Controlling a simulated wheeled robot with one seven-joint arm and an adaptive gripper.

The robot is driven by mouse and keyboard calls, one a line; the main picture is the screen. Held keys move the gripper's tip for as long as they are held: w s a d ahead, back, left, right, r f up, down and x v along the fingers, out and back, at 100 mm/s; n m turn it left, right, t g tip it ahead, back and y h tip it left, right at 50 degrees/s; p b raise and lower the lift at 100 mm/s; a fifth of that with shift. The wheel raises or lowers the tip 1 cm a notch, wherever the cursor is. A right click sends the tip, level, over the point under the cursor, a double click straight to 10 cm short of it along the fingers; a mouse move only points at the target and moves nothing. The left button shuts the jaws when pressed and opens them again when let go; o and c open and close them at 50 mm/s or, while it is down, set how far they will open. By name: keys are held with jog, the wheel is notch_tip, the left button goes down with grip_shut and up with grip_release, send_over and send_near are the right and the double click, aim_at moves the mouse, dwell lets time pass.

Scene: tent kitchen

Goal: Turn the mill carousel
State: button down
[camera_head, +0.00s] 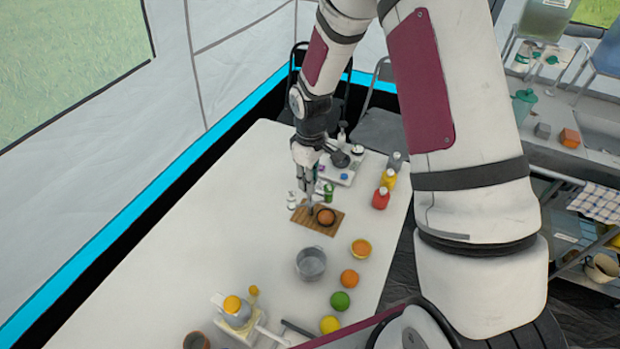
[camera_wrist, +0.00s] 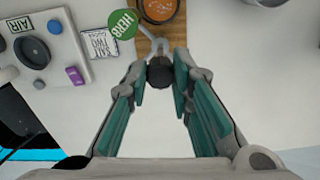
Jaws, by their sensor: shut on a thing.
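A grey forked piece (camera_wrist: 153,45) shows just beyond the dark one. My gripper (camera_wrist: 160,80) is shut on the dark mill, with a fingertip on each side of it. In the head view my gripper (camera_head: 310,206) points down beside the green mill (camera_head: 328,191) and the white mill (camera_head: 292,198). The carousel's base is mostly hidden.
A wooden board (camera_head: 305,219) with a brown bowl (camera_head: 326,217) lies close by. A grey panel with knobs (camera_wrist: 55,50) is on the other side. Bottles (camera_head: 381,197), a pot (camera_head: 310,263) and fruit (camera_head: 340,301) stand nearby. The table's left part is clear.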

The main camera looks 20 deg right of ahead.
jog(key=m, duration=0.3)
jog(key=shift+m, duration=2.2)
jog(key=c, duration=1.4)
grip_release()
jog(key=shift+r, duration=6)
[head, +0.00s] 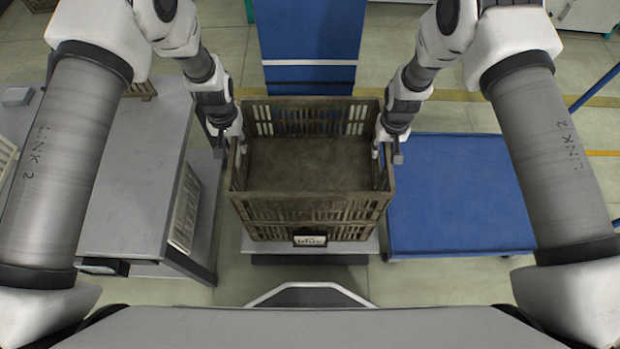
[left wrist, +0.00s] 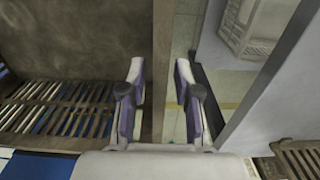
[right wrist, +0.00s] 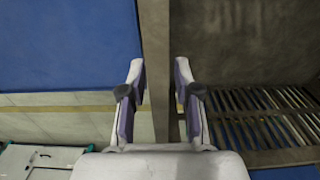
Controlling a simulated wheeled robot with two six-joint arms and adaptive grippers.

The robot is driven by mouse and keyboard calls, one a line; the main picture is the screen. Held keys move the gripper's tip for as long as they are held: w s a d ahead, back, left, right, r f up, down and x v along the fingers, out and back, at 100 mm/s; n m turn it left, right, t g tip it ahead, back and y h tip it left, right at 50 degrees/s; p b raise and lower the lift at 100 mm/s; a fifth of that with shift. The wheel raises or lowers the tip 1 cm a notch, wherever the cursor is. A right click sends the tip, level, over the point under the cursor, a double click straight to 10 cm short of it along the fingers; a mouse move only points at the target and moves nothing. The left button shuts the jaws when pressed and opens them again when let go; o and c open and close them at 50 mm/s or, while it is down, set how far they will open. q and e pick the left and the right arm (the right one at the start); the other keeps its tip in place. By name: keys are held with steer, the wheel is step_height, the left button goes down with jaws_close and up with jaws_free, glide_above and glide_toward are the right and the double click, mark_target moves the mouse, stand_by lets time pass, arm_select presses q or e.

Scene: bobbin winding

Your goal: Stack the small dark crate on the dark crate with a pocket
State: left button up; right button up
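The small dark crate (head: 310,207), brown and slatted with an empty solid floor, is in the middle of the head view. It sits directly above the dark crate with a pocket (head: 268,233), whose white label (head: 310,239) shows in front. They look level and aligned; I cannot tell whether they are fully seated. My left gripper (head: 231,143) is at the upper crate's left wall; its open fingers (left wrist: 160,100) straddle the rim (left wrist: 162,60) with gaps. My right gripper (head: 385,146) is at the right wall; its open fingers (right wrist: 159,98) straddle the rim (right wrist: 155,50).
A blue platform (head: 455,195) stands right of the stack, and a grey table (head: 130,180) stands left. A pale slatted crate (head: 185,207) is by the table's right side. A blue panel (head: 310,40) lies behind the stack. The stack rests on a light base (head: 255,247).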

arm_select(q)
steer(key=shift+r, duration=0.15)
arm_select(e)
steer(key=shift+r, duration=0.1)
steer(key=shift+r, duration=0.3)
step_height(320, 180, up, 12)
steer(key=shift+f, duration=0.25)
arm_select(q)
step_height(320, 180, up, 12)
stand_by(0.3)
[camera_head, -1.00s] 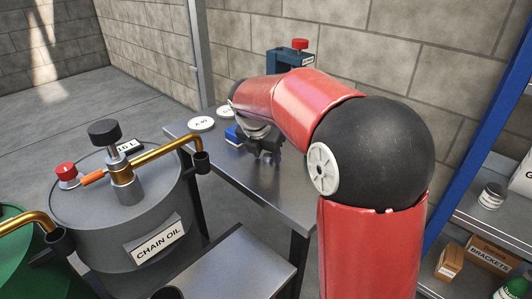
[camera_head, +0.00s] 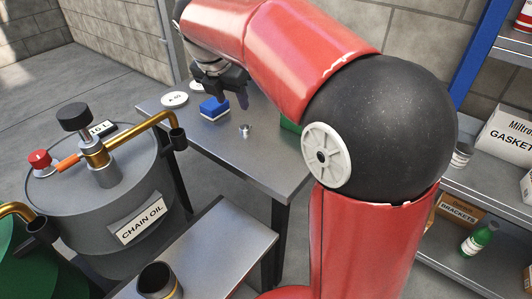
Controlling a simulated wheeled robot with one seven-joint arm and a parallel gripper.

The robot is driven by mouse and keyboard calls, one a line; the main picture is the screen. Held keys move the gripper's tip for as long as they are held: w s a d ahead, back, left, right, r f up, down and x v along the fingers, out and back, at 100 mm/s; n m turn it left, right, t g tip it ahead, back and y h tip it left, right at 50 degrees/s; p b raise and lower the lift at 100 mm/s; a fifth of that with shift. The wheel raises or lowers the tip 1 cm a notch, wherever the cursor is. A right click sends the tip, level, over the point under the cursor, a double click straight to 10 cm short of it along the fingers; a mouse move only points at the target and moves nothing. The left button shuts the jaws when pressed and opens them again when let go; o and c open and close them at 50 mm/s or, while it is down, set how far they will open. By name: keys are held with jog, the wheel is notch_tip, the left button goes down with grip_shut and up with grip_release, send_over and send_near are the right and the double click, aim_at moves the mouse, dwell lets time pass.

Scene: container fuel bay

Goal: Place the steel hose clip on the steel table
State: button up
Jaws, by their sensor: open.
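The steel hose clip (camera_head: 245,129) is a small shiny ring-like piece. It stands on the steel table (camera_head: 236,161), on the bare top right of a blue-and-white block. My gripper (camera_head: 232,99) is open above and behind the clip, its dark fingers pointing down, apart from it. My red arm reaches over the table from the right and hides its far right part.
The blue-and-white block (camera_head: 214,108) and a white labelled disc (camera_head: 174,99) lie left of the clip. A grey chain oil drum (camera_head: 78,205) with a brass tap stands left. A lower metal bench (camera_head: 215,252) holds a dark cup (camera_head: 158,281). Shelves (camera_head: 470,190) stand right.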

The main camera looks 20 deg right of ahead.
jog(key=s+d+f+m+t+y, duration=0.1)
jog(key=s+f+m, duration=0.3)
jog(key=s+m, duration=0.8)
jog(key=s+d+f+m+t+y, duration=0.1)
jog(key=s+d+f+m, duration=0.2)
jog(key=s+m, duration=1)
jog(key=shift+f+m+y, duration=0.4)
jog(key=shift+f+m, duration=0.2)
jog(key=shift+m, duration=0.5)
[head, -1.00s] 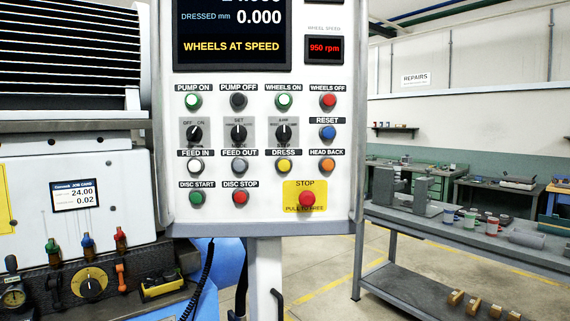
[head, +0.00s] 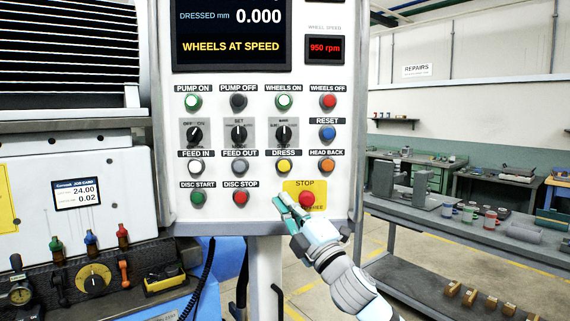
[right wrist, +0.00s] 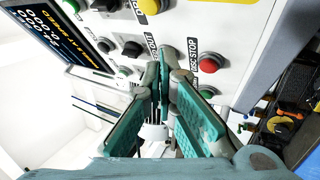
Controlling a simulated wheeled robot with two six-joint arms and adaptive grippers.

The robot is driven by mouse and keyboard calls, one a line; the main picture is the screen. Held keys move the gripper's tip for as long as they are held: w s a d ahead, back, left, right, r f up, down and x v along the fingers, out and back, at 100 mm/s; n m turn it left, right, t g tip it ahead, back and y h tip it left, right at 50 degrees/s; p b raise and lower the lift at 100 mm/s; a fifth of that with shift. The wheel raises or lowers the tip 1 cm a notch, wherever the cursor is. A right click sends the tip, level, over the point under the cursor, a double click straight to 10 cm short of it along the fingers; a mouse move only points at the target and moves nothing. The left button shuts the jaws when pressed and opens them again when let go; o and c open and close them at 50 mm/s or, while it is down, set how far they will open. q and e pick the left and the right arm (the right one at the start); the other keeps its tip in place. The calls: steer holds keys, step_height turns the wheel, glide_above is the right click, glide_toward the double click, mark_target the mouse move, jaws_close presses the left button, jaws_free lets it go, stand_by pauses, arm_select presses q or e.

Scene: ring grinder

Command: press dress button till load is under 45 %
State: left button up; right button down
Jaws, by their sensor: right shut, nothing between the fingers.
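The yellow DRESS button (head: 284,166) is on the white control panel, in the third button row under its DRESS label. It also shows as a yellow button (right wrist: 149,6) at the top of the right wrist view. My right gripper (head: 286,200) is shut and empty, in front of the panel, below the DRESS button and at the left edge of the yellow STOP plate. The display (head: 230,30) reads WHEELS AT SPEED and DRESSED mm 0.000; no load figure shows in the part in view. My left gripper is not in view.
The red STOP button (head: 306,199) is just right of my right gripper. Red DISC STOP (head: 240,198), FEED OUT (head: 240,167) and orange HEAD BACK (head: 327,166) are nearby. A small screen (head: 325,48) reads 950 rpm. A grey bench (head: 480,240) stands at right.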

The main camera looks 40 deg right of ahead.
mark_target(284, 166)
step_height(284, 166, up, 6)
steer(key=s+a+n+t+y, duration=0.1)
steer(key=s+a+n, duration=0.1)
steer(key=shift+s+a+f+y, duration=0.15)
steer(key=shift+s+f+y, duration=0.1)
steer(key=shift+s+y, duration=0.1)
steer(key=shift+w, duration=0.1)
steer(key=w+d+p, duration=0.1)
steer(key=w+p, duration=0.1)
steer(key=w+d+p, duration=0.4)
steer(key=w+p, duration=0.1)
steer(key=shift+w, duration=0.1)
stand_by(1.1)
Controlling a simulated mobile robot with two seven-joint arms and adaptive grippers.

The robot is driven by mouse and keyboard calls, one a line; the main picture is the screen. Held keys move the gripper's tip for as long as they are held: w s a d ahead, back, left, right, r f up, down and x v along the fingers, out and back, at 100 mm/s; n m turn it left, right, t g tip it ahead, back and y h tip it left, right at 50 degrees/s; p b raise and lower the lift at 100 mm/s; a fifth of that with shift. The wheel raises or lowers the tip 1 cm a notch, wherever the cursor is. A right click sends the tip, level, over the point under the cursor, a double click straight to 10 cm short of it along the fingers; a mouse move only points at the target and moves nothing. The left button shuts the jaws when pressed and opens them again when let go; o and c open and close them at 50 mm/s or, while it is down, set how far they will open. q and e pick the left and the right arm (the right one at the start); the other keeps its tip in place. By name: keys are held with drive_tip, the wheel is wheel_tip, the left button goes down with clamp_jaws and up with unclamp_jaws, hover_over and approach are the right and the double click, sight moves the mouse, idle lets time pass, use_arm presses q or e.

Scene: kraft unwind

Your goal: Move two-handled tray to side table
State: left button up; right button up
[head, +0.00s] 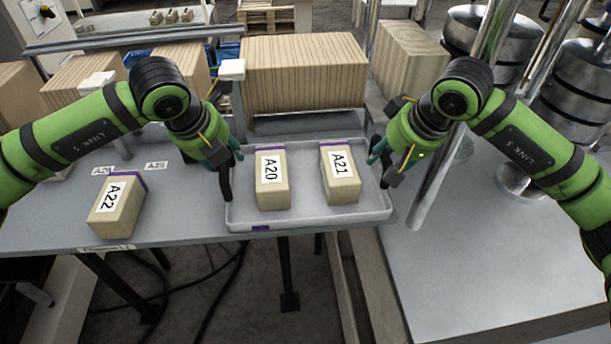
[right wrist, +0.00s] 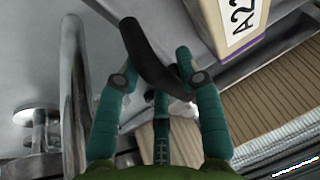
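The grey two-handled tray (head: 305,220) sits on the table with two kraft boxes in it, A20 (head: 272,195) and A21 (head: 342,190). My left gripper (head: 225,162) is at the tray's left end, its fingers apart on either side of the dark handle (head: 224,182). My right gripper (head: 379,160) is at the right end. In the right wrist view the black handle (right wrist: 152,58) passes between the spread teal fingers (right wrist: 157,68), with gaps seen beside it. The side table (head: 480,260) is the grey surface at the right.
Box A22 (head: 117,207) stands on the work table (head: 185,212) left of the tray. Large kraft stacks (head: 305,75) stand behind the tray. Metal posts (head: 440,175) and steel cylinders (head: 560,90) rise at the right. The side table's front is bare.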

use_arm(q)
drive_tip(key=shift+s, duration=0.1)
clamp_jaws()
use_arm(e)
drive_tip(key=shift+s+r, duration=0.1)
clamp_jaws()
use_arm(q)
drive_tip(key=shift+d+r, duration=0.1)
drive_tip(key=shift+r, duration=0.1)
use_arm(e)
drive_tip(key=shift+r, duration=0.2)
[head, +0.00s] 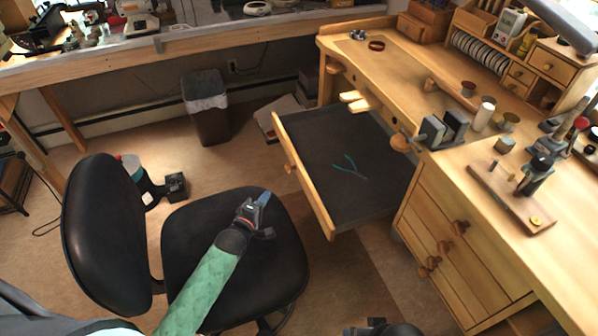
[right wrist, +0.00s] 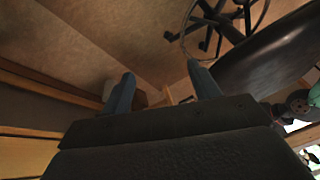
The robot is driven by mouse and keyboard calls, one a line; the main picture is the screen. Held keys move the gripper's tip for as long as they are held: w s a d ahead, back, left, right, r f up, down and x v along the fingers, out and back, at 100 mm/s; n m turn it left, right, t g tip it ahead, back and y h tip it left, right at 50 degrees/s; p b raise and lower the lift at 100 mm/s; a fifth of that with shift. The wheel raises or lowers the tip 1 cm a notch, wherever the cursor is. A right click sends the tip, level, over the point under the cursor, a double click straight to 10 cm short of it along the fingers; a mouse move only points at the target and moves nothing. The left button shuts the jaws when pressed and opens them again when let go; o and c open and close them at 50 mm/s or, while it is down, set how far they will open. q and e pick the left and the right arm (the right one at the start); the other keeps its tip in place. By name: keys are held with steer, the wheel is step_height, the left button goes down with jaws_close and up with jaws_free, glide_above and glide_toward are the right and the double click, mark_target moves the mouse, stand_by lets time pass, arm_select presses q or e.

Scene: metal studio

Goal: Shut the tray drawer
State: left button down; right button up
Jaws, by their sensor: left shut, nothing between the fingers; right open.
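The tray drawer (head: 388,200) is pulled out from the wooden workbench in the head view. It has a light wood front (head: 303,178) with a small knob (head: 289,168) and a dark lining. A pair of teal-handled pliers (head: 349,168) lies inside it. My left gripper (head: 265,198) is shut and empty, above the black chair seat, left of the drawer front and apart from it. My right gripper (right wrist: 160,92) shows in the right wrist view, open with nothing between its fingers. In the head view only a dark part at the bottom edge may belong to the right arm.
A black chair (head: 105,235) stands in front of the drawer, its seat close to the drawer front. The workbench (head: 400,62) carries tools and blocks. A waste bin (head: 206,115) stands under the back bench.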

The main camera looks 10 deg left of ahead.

- Written exercise
Repeat, word for word, only the lines from the line holding "The main camera looks 40 deg right of ahead." through the line holding "Controlling a simulated mobile", with both of those lines included.

- Full output
The main camera looks 40 deg right of ahead.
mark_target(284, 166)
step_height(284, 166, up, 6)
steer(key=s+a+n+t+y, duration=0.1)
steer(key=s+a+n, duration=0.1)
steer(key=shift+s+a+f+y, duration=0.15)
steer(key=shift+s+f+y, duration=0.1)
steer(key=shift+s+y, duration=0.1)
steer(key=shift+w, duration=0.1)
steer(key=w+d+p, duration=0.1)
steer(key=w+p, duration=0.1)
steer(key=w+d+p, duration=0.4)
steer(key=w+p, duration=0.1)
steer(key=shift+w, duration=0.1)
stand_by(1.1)
Controlling a simulated mobile robot with two seven-joint arms and adaptive grippers.

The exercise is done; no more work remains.